The House of Representatives on Thursday approved the Tax Cuts and Jobs Act, a Republican tax reform package that some housing trade groups warn could hurt home sales because it cuts the mortgage interest deduction (MID) in half.
The sweeping tax overhaul plan passed 227 to 205. Thirteen Republicans voted against the measure, while 227 supported it. On the other side of the aisle, 192 Democrats voted against the bill, and none voted for it. Two Democrats did not vote.
The bill, which now moves to the Senate, would slash the MID threshold from $1 million to $500,000. Some housing experts say this would hurt home sales by essentially eliminating an incentive to buy.

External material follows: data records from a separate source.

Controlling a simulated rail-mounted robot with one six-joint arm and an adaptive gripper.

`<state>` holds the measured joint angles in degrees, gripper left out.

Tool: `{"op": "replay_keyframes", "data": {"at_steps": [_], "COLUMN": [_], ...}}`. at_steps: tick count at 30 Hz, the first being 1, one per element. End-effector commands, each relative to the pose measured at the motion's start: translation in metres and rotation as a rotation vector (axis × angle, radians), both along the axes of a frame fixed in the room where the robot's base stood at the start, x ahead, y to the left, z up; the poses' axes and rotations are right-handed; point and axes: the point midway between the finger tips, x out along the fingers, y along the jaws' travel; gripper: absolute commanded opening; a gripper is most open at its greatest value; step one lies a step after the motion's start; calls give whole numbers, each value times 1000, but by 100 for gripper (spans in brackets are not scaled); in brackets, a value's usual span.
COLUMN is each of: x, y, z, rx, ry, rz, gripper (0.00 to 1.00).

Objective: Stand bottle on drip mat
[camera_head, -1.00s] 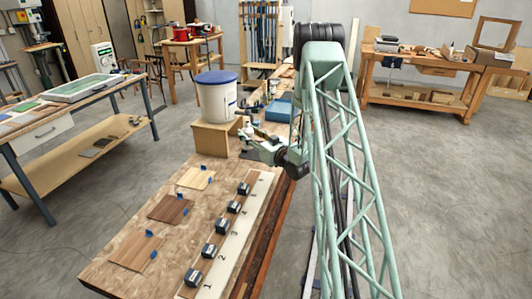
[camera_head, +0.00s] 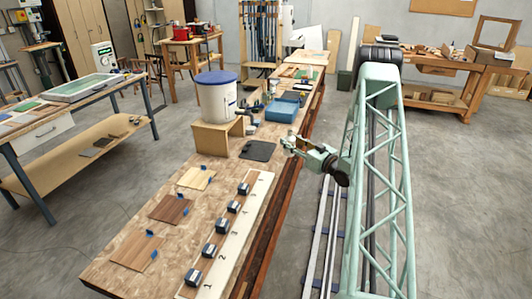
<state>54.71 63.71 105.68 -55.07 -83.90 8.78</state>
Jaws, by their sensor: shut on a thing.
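A flat dark mat (camera_head: 258,150), which looks like the drip mat, lies bare on the bench to the right of the wooden stand. My gripper (camera_head: 288,143) is to the right of the mat, at the bench's right edge, and apart from it. It is shut on a small pale thing (camera_head: 291,134), which looks like the bottle. The thing is small in the picture and partly hidden by the fingers, so its tilt is hard to tell.
A white bucket with a blue lid (camera_head: 217,96) stands on a wooden stand (camera_head: 214,138) left of the mat. A blue tray (camera_head: 282,110) lies behind. Wood panels (camera_head: 170,209) and a numbered strip with several dark blocks (camera_head: 232,232) lie in front.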

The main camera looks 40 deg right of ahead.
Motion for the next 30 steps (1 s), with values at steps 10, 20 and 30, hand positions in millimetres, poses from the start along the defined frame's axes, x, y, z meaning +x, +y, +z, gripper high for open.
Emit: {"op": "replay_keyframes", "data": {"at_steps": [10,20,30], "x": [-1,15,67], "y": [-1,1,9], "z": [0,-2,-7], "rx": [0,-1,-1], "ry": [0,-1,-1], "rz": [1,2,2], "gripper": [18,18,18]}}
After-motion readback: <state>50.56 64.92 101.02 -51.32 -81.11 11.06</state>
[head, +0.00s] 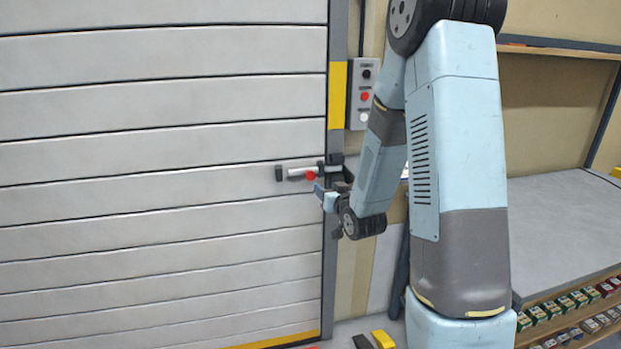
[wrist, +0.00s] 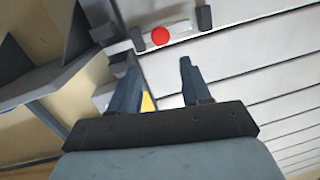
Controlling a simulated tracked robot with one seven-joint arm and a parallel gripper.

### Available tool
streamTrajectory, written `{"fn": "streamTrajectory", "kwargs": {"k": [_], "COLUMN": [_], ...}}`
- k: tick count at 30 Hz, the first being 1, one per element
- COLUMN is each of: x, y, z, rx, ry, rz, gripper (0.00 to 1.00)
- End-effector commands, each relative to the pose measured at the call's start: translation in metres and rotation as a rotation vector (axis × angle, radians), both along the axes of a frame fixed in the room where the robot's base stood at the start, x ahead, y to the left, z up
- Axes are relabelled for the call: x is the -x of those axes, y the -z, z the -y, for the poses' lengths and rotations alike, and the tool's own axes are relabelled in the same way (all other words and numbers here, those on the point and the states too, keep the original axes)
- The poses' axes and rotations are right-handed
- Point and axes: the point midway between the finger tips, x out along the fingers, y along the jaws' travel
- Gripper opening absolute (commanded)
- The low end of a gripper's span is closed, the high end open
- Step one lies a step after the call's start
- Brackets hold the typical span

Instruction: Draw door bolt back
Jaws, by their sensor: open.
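The door (head: 160,135) is a shut panel of pale grey horizontal slats. Its bolt (head: 300,171) is a light metal bar lying level at the door's right edge, between dark brackets, with a red knob (head: 311,175). In the wrist view the bolt (wrist: 180,27) and red knob (wrist: 160,36) lie just beyond the fingertips. My gripper (head: 321,190) is close below and right of the knob. In the wrist view my gripper (wrist: 158,65) is open and empty, its two fingers apart, with the knob ahead between them. The fingers do not appear to touch the knob.
A grey door post (head: 337,40) with a yellow band stands right of the bolt. A button box (head: 364,95) hangs beside it. A grey bench (head: 570,230) with small boxes below stands at right. A yellow object (head: 383,339) lies at the bottom.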

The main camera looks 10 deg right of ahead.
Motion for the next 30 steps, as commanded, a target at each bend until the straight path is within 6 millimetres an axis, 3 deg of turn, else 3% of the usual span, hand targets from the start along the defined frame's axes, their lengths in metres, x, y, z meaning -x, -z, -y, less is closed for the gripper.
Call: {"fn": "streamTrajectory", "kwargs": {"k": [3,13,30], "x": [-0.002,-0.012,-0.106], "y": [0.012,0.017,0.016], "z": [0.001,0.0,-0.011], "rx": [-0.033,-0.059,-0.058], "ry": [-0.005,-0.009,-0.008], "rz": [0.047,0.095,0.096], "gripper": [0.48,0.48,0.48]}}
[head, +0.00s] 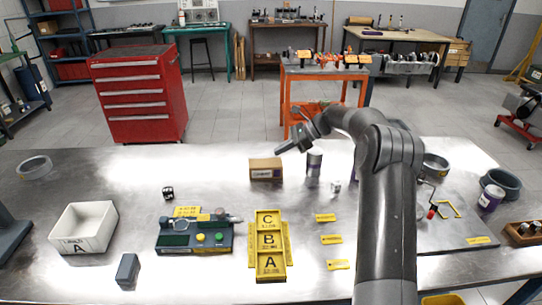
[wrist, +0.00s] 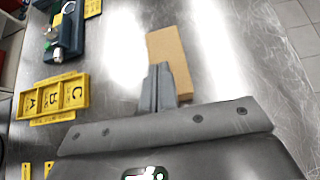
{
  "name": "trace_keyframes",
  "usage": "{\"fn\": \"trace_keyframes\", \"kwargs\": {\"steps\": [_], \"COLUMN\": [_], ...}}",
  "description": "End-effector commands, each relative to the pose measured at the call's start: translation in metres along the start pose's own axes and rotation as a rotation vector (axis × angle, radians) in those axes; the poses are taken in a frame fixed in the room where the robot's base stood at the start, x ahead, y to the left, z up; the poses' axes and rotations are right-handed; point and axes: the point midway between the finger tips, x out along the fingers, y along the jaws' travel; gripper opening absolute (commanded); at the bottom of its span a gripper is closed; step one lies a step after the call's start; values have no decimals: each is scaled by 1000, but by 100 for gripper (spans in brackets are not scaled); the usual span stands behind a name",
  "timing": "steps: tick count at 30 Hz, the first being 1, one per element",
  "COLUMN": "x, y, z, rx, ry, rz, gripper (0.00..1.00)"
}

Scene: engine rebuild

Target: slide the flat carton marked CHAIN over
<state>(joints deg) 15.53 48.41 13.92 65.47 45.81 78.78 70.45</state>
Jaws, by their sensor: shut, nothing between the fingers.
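A brown carton (head: 265,172) stands on the steel workbench near its far middle. It has a dark label on its front that is too small to read surely. It also shows in the wrist view (wrist: 172,58), beyond my fingers. My gripper (head: 279,150) is shut and empty. In the head view its tip is just above the carton's upper right corner. In the wrist view the fingertips (wrist: 158,68) overlap the carton's near part and hide some of it. I cannot tell whether they touch it.
A yellow tray marked C, B, A (head: 268,246) lies nearer. A dark fixture (head: 193,238) and a white bin (head: 84,228) are left. Bare bench lies left of the carton.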

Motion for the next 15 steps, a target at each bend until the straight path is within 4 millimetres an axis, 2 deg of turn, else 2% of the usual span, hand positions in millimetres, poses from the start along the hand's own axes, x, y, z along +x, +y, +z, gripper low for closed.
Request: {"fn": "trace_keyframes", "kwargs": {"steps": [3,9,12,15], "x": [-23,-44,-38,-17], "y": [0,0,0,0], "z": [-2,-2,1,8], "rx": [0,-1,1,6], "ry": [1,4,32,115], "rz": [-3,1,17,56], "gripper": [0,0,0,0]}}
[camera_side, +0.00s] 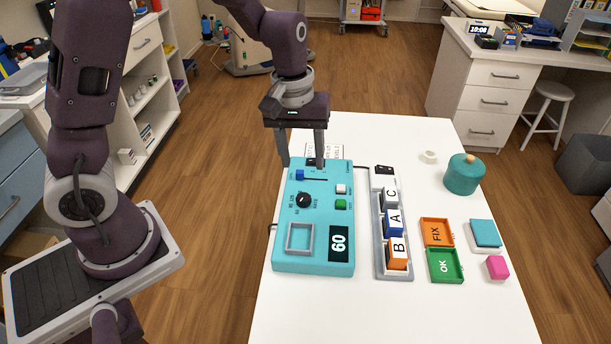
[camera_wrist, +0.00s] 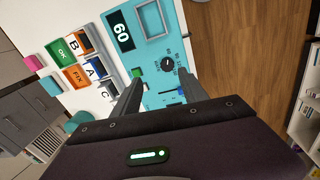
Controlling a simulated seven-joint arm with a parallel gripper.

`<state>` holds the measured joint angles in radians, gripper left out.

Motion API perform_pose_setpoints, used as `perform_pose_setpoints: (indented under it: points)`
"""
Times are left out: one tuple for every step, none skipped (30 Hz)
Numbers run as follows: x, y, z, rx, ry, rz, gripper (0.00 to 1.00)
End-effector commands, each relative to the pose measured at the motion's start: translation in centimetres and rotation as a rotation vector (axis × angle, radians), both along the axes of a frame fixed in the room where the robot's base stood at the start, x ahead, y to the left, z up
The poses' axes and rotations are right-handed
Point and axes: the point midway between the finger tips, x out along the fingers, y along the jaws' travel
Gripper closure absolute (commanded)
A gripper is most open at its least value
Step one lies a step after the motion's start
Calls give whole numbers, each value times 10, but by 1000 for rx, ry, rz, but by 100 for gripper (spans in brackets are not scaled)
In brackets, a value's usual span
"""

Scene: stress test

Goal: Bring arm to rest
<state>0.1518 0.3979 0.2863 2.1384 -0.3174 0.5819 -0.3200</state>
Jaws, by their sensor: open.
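My gripper (camera_side: 302,148) hangs over the far end of the teal control box. Its two fingers are apart, with nothing seen between them. The wrist view shows the open fingers (camera_wrist: 158,88) reaching over the box face. The teal box (camera_side: 282,255) lies on the white table and has a display reading 60, a black knob (camera_side: 303,200), a blue slider (camera_side: 300,175), a green button (camera_side: 341,204), a white button (camera_side: 341,189) and a grey square frame (camera_side: 300,237). Whether the fingertips touch the box is unclear.
Right of the box, a grey rack (camera_side: 380,262) holds lettered blocks C, A and B. Further right are an orange FIX tray (camera_side: 437,219), a green OK tray (camera_side: 459,279), a blue block (camera_side: 486,233), a pink block (camera_side: 497,267) and a teal lidded pot (camera_side: 463,176). The table's front right is clear.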

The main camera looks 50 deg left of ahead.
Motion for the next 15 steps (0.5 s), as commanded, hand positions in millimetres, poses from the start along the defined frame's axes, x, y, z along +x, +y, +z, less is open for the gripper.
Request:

Supporters of the bill, however, argue that reducing the MID won’t have much effect because home buyers don’t typically base their decision on tax breaks.
Supporters of the House version also argue that the reduction in the MID would be offset by the bill’s other provisions, which provide tax cuts for most middle-income families.
The bill faces an uphill climb in the Senate, mainly because it will need to be reconciled with a similar tax plan recently introduced by Senate Republicans. However, unlike the House bill, the Senate version keeps the MID intact.
As such, the Senate version is the one preferred by most housing groups, including the National Association of Realtors (NAR) and the National Association of Home Builders (NAHB), which have vociferously opposed cutting the MID.
Although a recent analysis conducted by ATTOM Data Solutions shows that cutting the MID would mostly hurt the luxury housing market, NAR thinks it will “have large negative impacts for a wide swath of America’s residential real estate.”
“In particular, the cap on deductible mortgage interest, the elimination of the deduction for state and local interest and sales taxes, and the change to the capital gains exclusion will impact large segments of the market,” NAR says in a statement. “Worse, the current historically low mortgage rates mask the negative effect that these changes will have on homeownership, which will only grow as interest rates and home prices rise in the future.”
“Lawmakers missed a golden opportunity to give the American people a tax reform package that would boost middle-class families and promote greater housing opportunity for Americans across the economic spectrum,” says Granger MacDonald, chairman of NAHB, in a statement. “This plan is particularly disappointing, given that the nation’s home builders warned that the proposal would severely diminish the effectiveness of the mortgage interest deduction and presented alternative policies that would retain an effective housing tax incentive in the tax code.
“NAHB worked closely with leaders of the House Ways and Means Committee to develop a better homeownership tax incentive that will ensure the middle class – not the wealthy – benefits,” Granger said. “Last week, it appeared that we had a deal that would establish a meaningful homeownership tax credit that would benefit tens of millions of households. Unfortunately, we were told by the House leadership that the credit will be removed from the bill.
“By sharply reducing the number of taxpayers who would itemize, what’s left is a tax bill that essentially eviscerates the mortgage interest deduction and strips the tax code of its most vital homeownership tax benefit,” Granger noted. “This tax blueprint will harm home values, act as a tax on existing home owners and force many younger, aspiring home buyers out of the market.
“Given that owning a home is the largest asset for most American households, it makes little sense to offer a tax bill that effectively abandons the nation’s long-standing commitment to housing. This plan will hurt millions of hard-working American families and marginalize homeownership. The American people deserve better,” Granger concludes.
The Mortgage Bankers Association (MBA) is also opposed to certain aspects of the House bill, including the slashing of the MID. In a statement released earlier this month, David Stevens, president and CEO of the MBA, said the proposed $500,000 cap on post-Nov. 2, 2017, acquisition indebtedness for MID, along with the elimination of deductibility of interest on home equity loans and limitations on the deductibility of state and local taxes ($10,000 cap on property taxes), would together negatively impact homeowners and prospective buyers in individual housing markets around the country.
“The cumulative impact of the changes to the MID and property tax deductibility [in the House tax plan] would erode homeownership incentives for too many Americans,” Stevens said. “We believe Congress should take this historic opportunity to think creatively about new homeownership incentives targeted more efficiently to low- to moderate-income borrowers, such as the proposed 12% homeownership tax credit based on qualified mortgage interest plus property tax.”